Strauss-Kahn didn't assert immunity from the criminal prosecution, and he resigned his IMF job days after his arrest. The lawsuit was filed about three months later.
That "may seem like an unfair result to some, but it's the result the law compels," Strauss-Kahn attorney lawyer Amit P. Mehta said at a hearing in March.
They pointed to a 1947 United Nations agreement that afforded the privilege to heads of "specialized agencies," including the International Monetary Fund. Although the United States didn't sign that agreement, Strauss-Kahn's attorneys said it has gained such broad acceptance elsewhere that it has become what's known as "customary international law."
But Diallo's lawyers said the immunity claim is off base. They stressed that the U.S. didn't join in the 1947 agreement, and that an IMF spokesman said shortly after Strauss-Kahn's arrest that he didn't have immunity because he was on personal business during his encounter with Diallo. Strauss-Kahn was visiting his daughter in New York.
"Dominique Strauss-Kahn thinks he's above the law," one of Diallo's lawyers, Kenneth P. Thompson, said after the March hearing.
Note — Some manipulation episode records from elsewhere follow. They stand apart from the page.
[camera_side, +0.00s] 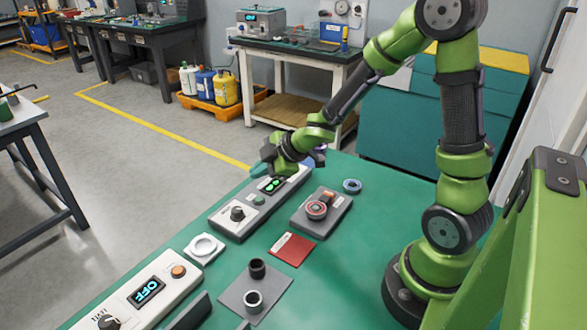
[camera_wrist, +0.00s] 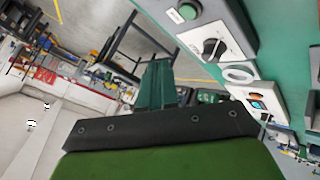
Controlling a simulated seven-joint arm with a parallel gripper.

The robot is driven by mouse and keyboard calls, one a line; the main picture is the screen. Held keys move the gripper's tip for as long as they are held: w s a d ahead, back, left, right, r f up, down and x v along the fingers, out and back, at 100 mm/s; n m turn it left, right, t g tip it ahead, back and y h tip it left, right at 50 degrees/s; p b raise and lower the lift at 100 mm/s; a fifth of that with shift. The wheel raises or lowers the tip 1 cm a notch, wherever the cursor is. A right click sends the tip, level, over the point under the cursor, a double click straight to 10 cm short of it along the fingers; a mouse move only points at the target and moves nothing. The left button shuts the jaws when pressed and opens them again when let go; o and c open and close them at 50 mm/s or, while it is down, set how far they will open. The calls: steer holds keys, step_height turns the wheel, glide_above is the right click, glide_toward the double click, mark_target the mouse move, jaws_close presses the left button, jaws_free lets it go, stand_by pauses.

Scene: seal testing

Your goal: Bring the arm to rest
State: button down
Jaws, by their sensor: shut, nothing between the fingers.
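My green arm reaches out over the green bench top (camera_side: 345,225) in the side view. My gripper (camera_side: 268,168) is at the far end of the bench, by the far device with a green display (camera_side: 272,184). Its fingers are small and partly hidden there. In the wrist view the shut gripper (camera_wrist: 160,85) shows as dark green fingers held together, with nothing between them. Beyond them are the bench's devices at the right and the room at the left.
A control box reading OFF (camera_side: 148,292), a white ring piece (camera_side: 204,247), a grey plate with two dark and light rings (camera_side: 254,297), a red card (camera_side: 292,249) and a grey unit with a red-rimmed ring (camera_side: 320,210) occupy the bench. A blue ring (camera_side: 352,186) lies near it.

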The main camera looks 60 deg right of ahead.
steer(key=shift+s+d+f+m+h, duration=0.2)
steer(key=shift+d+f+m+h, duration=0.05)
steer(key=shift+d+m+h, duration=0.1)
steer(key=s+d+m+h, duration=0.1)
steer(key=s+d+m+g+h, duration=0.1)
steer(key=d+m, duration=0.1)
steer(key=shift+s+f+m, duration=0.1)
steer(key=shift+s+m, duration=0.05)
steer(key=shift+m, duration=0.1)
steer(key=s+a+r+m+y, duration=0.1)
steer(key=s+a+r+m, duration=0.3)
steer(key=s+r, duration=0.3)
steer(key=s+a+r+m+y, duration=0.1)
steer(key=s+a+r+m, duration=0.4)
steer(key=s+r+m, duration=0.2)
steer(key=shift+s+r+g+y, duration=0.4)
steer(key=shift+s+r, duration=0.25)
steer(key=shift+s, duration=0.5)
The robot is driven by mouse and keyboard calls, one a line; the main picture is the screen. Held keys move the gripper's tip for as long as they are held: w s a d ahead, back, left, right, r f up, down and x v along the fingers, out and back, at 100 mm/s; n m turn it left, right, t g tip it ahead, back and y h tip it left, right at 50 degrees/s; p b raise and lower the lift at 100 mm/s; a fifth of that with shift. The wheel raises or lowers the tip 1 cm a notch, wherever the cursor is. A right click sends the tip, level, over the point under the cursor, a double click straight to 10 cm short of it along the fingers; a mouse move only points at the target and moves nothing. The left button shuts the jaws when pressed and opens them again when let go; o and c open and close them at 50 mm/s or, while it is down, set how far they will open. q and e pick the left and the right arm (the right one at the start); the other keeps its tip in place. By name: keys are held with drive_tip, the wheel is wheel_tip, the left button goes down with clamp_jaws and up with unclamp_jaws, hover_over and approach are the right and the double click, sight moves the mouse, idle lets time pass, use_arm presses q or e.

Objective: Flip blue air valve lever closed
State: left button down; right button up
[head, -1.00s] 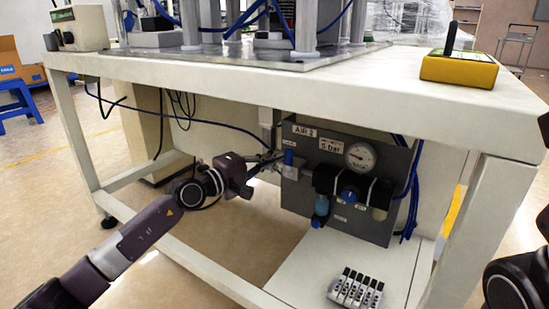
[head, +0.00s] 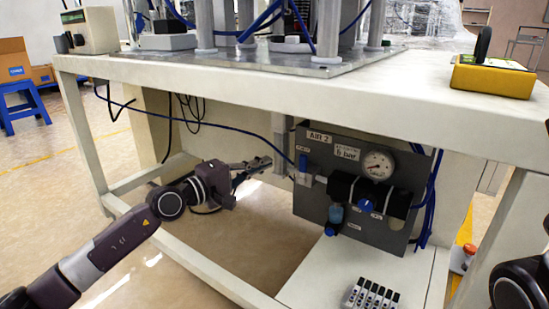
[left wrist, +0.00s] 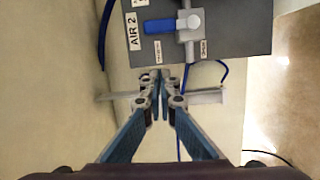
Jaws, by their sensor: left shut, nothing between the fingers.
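The blue air valve lever (head: 303,162) is on the left side of the dark grey air panel (head: 335,215). It points upward, across the short horizontal pipe fitting. In the left wrist view, the blue lever (left wrist: 162,26) lies sideways, reaching from its silver hub toward the "AIR 2" label. My left gripper (head: 266,162) is shut and empty, left of the lever with a clear gap. In the left wrist view, the shut fingertips (left wrist: 161,84) are below the panel edge and apart from the lever. My right gripper is out of view.
The white table top (head: 240,89) is above the panel, with its frame around my left arm. A pressure gauge (head: 378,165) and blue knob (head: 366,206) sit right of the valve. Blue hoses hang nearby. A small valve block (head: 371,294) lies on the lower shelf.

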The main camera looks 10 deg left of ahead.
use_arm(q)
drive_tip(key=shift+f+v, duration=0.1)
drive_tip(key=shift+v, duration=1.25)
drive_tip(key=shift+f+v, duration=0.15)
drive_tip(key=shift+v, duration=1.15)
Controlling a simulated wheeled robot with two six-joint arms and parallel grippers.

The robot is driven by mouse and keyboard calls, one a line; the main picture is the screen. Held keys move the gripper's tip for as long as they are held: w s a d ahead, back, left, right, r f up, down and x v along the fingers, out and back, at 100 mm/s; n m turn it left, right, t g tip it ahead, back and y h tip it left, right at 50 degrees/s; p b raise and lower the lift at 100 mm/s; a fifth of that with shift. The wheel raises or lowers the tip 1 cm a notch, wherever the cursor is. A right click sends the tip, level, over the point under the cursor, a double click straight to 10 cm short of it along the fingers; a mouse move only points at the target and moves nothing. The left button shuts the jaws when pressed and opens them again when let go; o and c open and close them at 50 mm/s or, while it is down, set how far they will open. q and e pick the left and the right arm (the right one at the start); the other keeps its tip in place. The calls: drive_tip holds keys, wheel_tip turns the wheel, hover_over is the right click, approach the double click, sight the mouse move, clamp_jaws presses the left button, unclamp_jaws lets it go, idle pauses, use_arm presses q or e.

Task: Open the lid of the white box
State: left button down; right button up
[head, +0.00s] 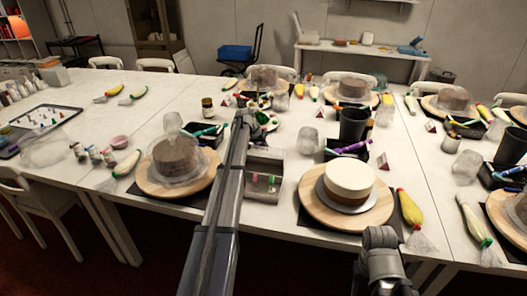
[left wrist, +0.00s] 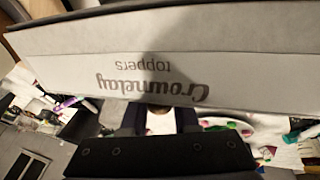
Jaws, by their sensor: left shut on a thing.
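The white box (head: 265,192) stands on the table just right of my left arm in the head view. Its front part is uncovered, with small pink and green pieces inside. A pale panel, seemingly its lid (head: 266,160), stands raised at the back. In the left wrist view, a large white panel (left wrist: 60,60) with upside-down lettering ending in "toppers" fills the upper part. My left gripper (left wrist: 160,150) shows as a dark shape just below it and is shut on the lid; the contact itself is hidden. My right gripper is not in view, only part of the arm.
A white cake (head: 350,178) on a wooden turntable stands right of the box. A brown cake (head: 178,156) under a clear cover stands left. A black cup (head: 353,127), pens and piping bags lie around, leaving little free room near the box.

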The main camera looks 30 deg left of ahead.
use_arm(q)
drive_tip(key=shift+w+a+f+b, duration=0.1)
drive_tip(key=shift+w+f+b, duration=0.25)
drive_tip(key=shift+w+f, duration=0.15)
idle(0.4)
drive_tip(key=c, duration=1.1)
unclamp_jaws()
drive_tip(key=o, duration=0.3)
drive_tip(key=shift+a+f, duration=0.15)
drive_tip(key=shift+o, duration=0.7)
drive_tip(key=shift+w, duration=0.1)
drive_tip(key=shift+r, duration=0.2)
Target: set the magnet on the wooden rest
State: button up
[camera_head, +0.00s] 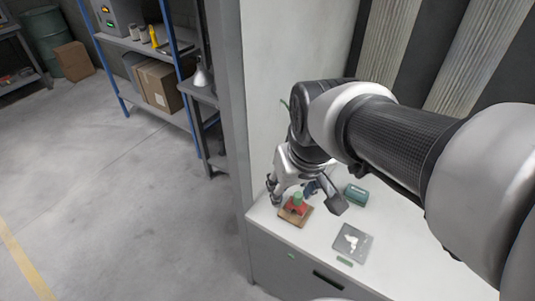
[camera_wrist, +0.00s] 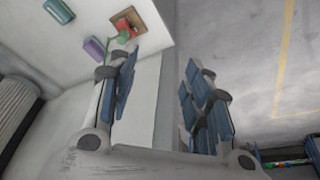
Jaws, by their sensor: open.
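The wooden rest (camera_head: 286,217) is a small brown board lying flat near the left edge of the white worktop. A red piece with a green top (camera_head: 296,207), which looks like the magnet, sits on it. In the wrist view the red piece (camera_wrist: 124,30) shows on the wooden rest (camera_wrist: 136,19), beyond the tip of the left finger. My gripper (camera_wrist: 160,62) is open, its two blue-padded fingers wide apart with nothing between them. In the head view my gripper hangs over the rest and partly hides that area. I cannot tell its exact height above the magnet.
A purple block (camera_wrist: 93,48) stands near the rest. A dark green box (camera_head: 356,195) lies farther right. A grey plate with white shapes (camera_head: 352,243) lies toward the front. The worktop's left edge and a grey upright panel (camera_head: 232,130) are close to my gripper.

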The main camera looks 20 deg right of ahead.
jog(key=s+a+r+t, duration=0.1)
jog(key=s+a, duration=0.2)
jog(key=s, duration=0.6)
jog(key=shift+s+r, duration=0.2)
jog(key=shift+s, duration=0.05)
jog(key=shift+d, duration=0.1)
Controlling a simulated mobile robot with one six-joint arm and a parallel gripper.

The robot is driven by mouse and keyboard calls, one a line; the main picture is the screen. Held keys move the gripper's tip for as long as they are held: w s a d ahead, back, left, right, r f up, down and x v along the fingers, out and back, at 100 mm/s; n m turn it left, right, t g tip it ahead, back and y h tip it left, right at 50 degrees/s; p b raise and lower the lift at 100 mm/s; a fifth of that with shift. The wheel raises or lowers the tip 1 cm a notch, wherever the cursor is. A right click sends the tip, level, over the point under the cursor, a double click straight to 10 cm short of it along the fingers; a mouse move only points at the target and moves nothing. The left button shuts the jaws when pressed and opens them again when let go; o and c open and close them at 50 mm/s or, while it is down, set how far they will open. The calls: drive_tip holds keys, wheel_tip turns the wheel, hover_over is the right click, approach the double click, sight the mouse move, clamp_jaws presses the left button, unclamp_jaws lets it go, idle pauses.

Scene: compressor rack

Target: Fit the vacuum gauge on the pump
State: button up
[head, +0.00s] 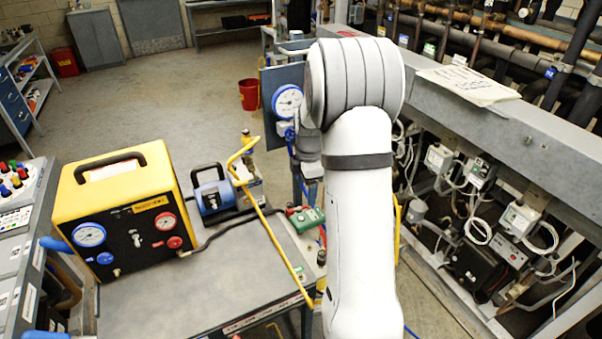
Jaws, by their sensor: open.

McKeon's decision to allow the case to proceed was first reported by The New York Post.
Diallo's lawyers issued a statement calling the ruling "well-reasoned and articulate."
"We have said all along that Strauss Kahn's desperate plea for immunity was a tactic designed to delay these proceedings and we now look forward to holding him accountable for the brutal sexual assault that he committed," they wrote.
Strauss-Kahn's attorneys had no immediate comment on the ruling.
The Associated Press generally doesn't name people who report being sexually assaulted unless they come forward publicly, as Diallo has done.
After Strauss-Kahn's arrest in New York, a French writer came forward to say Strauss-Kahn tried to rape her during a 2003 interview. Paris prosecutors said that accusation was too old to try, but French authorities have pursued an unrelated allegation that he was involved in a hotel prostitution ring including prominent city figures and police in Lille.
In March, he was handed preliminary charges, which mean authorities have reason to believe a crime was committed but allow more time for investigation.
His French lawyer said the married Strauss-Kahn engaged in "libertine" acts but did nothing legally wrong and is being unfairly targeted for his extramarital sex life.